During Summer 2024, I was selected for a Software Engineering Fellowship at Google. I spent those months pair programming, learning how to write clean, production-level code, and thinking about optimization strategies. It was intense, but that experience gave me the confidence and skills I carry today.

I also worked as a Software Engineering Tutor at CodePath and Queens College Learning Commons. Teaching algorithms and system design to over 80 students taught me that the best way to learn something is to teach it to others.

Academically, I completed challenging courses like CSCI381 - SQL Programming and CSCI363 - Artificial Intelligence. In SQL Programming, I spent weeks building queries, optimizing relational designs, and working with T-SQL. In Artificial Intelligence, I implemented search algorithms, decision models, and worked on automated Python agents.

I even launched afk.ac, a terminal-themed website that ties all these projects, blogs, and coursework together. It’s simple, minimal, and entirely mine.

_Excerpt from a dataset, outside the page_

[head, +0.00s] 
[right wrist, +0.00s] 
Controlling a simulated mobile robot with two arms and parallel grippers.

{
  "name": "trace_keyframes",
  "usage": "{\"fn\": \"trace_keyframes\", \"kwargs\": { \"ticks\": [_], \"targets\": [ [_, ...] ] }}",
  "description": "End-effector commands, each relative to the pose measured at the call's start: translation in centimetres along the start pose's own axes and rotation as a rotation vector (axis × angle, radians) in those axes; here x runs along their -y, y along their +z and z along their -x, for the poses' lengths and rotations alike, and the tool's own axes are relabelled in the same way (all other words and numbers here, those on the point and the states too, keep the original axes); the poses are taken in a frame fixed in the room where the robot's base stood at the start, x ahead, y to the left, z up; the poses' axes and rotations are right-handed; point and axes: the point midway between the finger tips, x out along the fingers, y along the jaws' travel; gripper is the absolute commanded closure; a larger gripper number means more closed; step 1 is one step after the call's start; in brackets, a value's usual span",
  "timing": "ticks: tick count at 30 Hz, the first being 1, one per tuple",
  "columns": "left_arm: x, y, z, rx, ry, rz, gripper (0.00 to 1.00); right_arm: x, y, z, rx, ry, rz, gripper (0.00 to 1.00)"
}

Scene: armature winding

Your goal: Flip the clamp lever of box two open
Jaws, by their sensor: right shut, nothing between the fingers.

> The past year in retrospect

The past year has been a whirlwind of learning, shipping, and growing. I’ve built real things, worked at Google, taught others, finished difficult coursework, and kept pushing myself to do better. I wanted to look back and write this not as a brag, but as a checkpoint.

If you’re reading this and wondering if all the sleepless nights, failed builds, broken queries, and rewrites are worth it — they are. Looking back now, I’m glad I kept going.

Let’s see where I’ll be one year from now.